Thomas Kantschew hat mit seiner Darstellung der städtebaulichen Entwicklung Dresdens im 19. Jahrhundert eine für eine Anfängerarbeit erstaunlich reife und ausgewogene Arbeit vorgelegt. Sie bezeugt ein hohes fachwissenschaftlich-landesgeschichtliches und theoretisches Niveau und zeichnet sich insgesamt durch Quellennähe aus. Die Benutzung zweier Dresdener Archive ist hervorzuheben. Das Thema ist verständlicherweise wiederholt von den verschiedenen Seiten bearbeitet worden, doch handelt es sich z.T. um politisch einseitige Darstellungen aus der DDR- Zeit. Demgegenüber zeichnet der Verfasser die Dresdener Bau-Situation außerordentlich kenntnisreich und detailgetreu nach Plänen und sonstigen Quellen nach, ohne sich doch zu sehr in Einzelheiten zu verlieren. Die gegenwärtigen Forschungsrichtungen zur Stadtentwicklung und Stadtsoziologie werden einbezogen, die überregionale Literatur ebenfalls.
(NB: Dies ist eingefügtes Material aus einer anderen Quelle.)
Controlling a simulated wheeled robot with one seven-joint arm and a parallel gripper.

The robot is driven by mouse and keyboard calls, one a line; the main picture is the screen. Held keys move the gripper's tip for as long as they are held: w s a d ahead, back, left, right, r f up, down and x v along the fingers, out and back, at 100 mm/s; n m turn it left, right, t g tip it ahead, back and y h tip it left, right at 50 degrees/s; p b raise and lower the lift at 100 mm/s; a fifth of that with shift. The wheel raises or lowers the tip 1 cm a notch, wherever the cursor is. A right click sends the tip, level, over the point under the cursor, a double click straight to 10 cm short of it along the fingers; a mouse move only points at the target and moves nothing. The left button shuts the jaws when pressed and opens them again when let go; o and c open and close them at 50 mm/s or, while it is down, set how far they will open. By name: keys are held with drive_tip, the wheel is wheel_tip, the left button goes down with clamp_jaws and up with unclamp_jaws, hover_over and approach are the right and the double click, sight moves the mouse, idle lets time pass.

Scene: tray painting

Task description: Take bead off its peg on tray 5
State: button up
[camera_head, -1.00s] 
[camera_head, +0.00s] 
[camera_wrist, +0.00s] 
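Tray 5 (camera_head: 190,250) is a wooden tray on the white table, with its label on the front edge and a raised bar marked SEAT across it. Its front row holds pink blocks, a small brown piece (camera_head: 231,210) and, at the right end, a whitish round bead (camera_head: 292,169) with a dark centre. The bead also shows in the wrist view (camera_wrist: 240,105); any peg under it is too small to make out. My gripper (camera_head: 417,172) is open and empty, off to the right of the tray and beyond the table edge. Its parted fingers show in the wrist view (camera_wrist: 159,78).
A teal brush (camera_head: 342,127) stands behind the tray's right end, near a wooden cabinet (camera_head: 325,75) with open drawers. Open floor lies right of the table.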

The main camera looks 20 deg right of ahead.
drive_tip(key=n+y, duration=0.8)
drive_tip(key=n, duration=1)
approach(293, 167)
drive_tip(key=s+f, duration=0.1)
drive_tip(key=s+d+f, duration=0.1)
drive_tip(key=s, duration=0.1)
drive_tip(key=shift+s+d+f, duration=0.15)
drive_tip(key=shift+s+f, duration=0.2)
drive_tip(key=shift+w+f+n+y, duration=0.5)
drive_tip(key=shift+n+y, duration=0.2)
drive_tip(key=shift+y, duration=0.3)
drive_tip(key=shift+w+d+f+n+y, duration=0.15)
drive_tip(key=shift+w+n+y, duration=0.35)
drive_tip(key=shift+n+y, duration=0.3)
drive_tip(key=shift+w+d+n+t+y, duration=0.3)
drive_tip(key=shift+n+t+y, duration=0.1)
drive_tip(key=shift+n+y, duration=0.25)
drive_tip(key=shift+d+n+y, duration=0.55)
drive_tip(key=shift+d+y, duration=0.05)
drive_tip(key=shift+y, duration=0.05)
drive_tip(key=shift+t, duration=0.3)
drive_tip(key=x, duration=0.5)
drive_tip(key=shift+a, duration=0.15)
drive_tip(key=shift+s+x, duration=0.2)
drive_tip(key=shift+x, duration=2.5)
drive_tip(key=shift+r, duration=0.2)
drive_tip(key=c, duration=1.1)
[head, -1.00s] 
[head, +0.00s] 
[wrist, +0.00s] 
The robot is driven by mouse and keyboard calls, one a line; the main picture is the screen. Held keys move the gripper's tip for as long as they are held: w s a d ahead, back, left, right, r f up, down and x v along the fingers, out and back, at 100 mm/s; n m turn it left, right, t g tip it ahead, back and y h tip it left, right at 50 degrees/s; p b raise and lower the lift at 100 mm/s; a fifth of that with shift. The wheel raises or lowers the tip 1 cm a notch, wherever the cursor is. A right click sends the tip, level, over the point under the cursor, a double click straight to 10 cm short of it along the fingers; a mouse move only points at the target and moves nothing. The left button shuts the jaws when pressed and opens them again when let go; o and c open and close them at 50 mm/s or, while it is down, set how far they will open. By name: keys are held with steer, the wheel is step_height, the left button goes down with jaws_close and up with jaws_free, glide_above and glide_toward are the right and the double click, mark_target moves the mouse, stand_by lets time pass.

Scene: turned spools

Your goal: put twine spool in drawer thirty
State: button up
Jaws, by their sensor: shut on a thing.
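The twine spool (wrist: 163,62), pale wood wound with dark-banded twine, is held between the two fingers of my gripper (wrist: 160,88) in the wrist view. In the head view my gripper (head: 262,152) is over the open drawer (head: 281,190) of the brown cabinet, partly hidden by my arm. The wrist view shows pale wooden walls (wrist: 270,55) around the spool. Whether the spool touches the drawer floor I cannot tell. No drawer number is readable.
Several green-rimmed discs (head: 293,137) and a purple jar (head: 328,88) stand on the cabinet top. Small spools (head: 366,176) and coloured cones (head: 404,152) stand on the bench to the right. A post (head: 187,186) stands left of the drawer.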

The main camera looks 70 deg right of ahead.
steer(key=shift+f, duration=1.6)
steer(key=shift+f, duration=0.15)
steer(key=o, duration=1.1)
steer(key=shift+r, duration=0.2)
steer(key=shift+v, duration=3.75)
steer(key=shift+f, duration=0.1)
Stadtplanerische Fragen geht er durchaus behutsam an, der Vergleich mit anderen Städten wirkt gelegentlich erhellend. Der weite Blick des Verfassers korrespondiert mit dem Sinn für lokale Genauigkeiten.

Univ. Prof. Dr. Gerd Heinrich

4. März 1996

Note: sehr gut (1)



Bis zu seiner Zerstörung 1945 galt Dresden zu Recht als eine der schönsten deutschen Städte. Diese Schönheit beruhte nicht allein auf der prachtvollen barocken Bausubstanz un den Stadtkern, sondern auch auf der städtebaulichen Entwicklung, wie sie sich nach der Entfestigung zu Beginn des 19.Jahrhunderts vollzogen hat. Der Verfasser arbeitet die Kernpunkte dieser Entwicklung klar heraus: Allen Planungen liegt der Wille zugrunde, die nun fälligen Stadterweiterungen den natürlichen Gegebenheiten der Elblandschaft anzupassen. Dazu gehört insbesondere die Einhaltung einer bestimmten Traufhöhe, an der selbst noch zu Beginn des 20.Jahrhunderts festgehalten wurde, als man daran gehen mußte, größer dimensionierte Regierungsbauten zu errichten. Zu den wichtigsten Entscheidungen der Städteplaner und Städtebauer im 19. Jahrhundert gehörte der Entschluß, die nun entstehenden Villenvororte nicht nur locker zu bebauen, sondern auch stark zu durchgrünen, wodurch die erweiterte Stadt eine enge Verbindung mit der sie umgebenden Landschaft einging. Die Probleme der Industrialisierung stellten sich dem "Elbflorenz" nicht in gleicher Weise wie anderen deutschen Großstädten. Die Schwerindustrie hatte an Dresden kein Interesse, da es weder die benötigen Rohstoffe noch ausreichend Energie gab. Es waren in der Hauptsache mittlere und kleinere Betriebe, die sich an der Peripherie Dresdens ansiedelten, und da sich die Stadtplanung bemühte, Wohnen und Arbeiten voneinander zu trennen, haben sie das Erscheinungsbild der Stadt nicht wesentlich beeinflussen können. Schließlich ist auch das Verkehrsnetz den städtebaulichen Vorstellungen angepaßt worden. Kein Eisenbahnring um die Stadt hat das Gesamtgefüge zerstört, die barocke Innenstadt blieb ohne direkte Anbindung an das Eisenbahnnetz.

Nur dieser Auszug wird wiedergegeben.